There is honest TCB cost here I will not paper over: this anchors trust in a hardware root and, ultimately, in the silicon vendor’s implementation of it, which has its own history of breaks. Content addressing gives you the chain; it does not absolve the bottom link.

The proof of what you are running

Those last few are the same fact viewed from different angles. The package system records the hash of what was installed. The update system records the hash the root currently points at. The boot chain records the hash of what actually executed. Because it is one addressing scheme everywhere, these line up: take the hash the boot chain measured, compare it to the hash the package system published, and confirm that what is running is exactly what was installed, with nothing inserted in between. The cryptographic proof of what code is on the machine is the addressing scheme telling you the truth it was always telling, not a separate auditing product you buy.

The honest delta

I have named the prior art as I went, and I want to gather it here, because content addressing is not novel.

Git is a content-addressed Merkle DAG and has been for two decades. Nix addresses packages by the hash of their inputs and gets reproducibility from it. OSTree versions a whole operating system as a content-addressed tree and does atomic updates and rollback exactly as I described. IPFS built a distributed filesystem where the address of a file is its hash. Every one of these uses content addressing well, and several are genuinely beautiful pieces of engineering. If the idea were the whole story, the story would already be over.

The delta is where the idea lives.

In every system above, content addressing is a tool layered on top of an operating system that does not share the assumption. Git is content-addressed; the filesystem underneath it is not, so Git maintains its own object store as an application. Nix builds a content-addressed store inside a normal POSIX tree of files-at-locations. OSTree content-addresses the system files, but the running kernel, the package tooling, and the user’s documents are governed by the old byte-level, location-named model. Each is an island of good ideas floating on a substrate that disagrees with it, so each has to carry its own machinery: its own object store, its own integrity checks, its own notion of identity, re-implemented because the OS would not provide it.

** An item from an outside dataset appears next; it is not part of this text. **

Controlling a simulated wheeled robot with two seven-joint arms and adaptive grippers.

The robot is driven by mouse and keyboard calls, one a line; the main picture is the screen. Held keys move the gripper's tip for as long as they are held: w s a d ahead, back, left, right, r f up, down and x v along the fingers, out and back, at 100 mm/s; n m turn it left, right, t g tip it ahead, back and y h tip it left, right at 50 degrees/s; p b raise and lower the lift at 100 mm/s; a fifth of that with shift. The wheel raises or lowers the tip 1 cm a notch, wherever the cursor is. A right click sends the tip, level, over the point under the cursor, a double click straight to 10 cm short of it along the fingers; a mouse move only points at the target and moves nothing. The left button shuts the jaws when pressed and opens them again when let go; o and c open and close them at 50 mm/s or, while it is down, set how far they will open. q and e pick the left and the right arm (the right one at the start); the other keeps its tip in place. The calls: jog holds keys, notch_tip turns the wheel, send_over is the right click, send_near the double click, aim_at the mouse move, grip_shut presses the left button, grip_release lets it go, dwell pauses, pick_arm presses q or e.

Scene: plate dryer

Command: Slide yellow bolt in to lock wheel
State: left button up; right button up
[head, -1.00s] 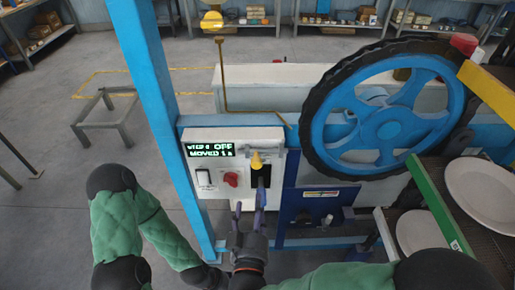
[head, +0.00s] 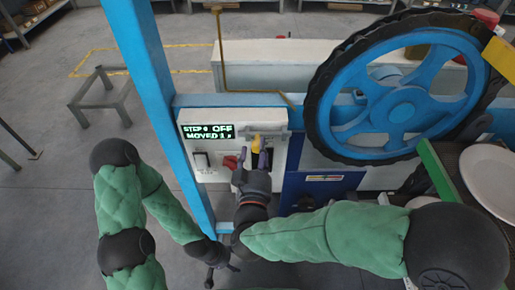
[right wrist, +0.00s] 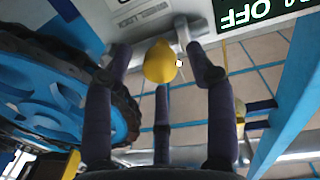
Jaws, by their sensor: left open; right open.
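The yellow bolt (head: 256,143) sticks out from the white control box, to the left of the wheel. Its rounded yellow end (right wrist: 160,62) also shows in the right wrist view. My right gripper (head: 252,160) is open, with its fingers on either side of the bolt's end; I cannot tell whether they touch it. The big wheel (head: 401,88) is blue with a black rim, and part of it shows in the right wrist view (right wrist: 50,95). My left gripper (head: 220,272) is open and empty, low in the head view.
A rack with white plates (head: 490,178) is at the right. A low grey stand (head: 98,100) is on the floor.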

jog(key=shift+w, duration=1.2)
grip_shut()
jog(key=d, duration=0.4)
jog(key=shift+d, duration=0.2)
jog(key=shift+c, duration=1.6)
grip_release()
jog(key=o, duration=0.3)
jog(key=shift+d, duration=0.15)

Cathedral’s bet is to make content addressing the OS’s native substrate rather than a tool on top of one. There is one content-addressed object graph underneath everything. The filesystem is it. The package format is a tree in it. An update is a repointed root in it. The boot chain measures hashes of it. They are not four systems that each independently reinvented content addressing and now have to be kept in sync. They are one substrate, and these are four problems that turned out to be the same shape once you stopped solving them separately.

That collapse is the whole pitch. Today a serious system carries a filesystem, plus a snapshot tool, plus a dedup layer, plus a package manager, plus an update mechanism with its own rollback story, plus a measured-boot stack, each with its own format, its own failure modes, and its own seams where bugs and attacks live. Make content the way you name things, everywhere, and those seams close, because there was only ever one mechanism wearing six costumes.

It is not free. Making identity intrinsic means the system must maintain a map from every hash to where its bytes live, and that index has to be engineered carefully to stay bounded, the same dedup-table cost that has bitten content-addressed storage before. You pay for that index, deliberately, once.

The mental model fits in a sentence: name data by the hash of its contents, do it everywhere instead of in one tool, and the filesystem, the package, the update, the rollback, and the proof of what you are running stop being separate problems.